Collect each line containing "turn".
=== Data provided ===
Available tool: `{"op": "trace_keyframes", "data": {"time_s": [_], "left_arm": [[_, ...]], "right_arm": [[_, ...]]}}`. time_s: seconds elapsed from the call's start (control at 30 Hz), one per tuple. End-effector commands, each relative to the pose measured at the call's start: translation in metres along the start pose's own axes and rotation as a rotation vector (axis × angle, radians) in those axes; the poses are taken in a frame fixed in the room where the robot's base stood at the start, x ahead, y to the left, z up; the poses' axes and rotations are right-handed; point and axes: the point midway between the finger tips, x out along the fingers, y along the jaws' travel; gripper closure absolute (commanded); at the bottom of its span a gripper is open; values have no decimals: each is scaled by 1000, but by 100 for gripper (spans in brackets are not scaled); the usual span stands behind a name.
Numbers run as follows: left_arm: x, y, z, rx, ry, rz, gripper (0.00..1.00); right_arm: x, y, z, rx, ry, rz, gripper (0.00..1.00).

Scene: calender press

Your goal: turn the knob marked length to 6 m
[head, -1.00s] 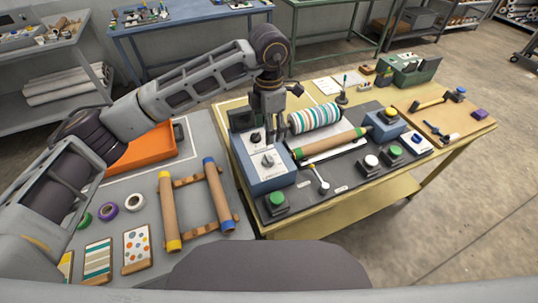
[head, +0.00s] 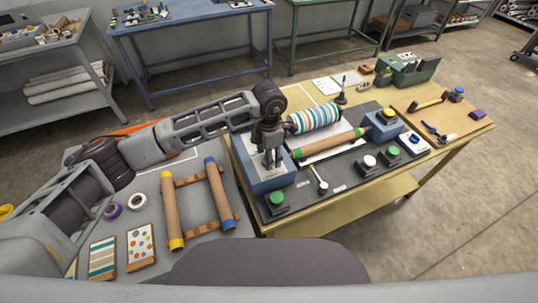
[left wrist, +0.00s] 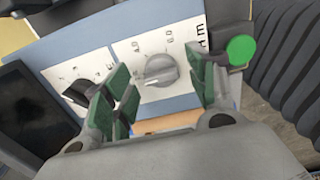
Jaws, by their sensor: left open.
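In the left wrist view, a light grey knob (left wrist: 160,70) sits on a white plate with a printed scale; 6.0 and an m are readable. Its ridge appears to lie roughly sideways; I cannot tell its setting. A black knob (left wrist: 80,92) is beside it at left. My left gripper (head: 271,163) points down over the box. Its green-padded fingers (left wrist: 162,84) are open on either side of the grey knob; contact cannot be told. In the head view it hides the knobs.
A striped roller (head: 314,118) and a cardboard tube with green ends (head: 330,143) lie right of the box. A small lever (head: 319,180) and a green button (head: 277,198) stand close in front. More buttons are further right.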

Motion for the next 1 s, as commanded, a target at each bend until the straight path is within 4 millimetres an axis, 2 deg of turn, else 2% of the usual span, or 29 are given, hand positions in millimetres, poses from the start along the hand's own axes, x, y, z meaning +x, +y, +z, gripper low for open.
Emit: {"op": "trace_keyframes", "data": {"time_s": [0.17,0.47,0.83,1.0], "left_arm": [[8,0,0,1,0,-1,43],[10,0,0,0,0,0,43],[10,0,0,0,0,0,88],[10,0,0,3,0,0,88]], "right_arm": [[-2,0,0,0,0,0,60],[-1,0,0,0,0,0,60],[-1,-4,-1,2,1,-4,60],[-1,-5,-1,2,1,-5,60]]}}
===
■ Task output:
Your goal: turn the knob marked length to 6 m
Motion for the next 1 s, as commanded, a target at each bend until the straight path is within 4 millimetres an axis, 2 deg of turn, else 2% of the usual span, or 29 are given, hand positions in millimetres, poses from the start along the hand's own axes, x, y, z meaning +x, +y, +z, gripper low for open.

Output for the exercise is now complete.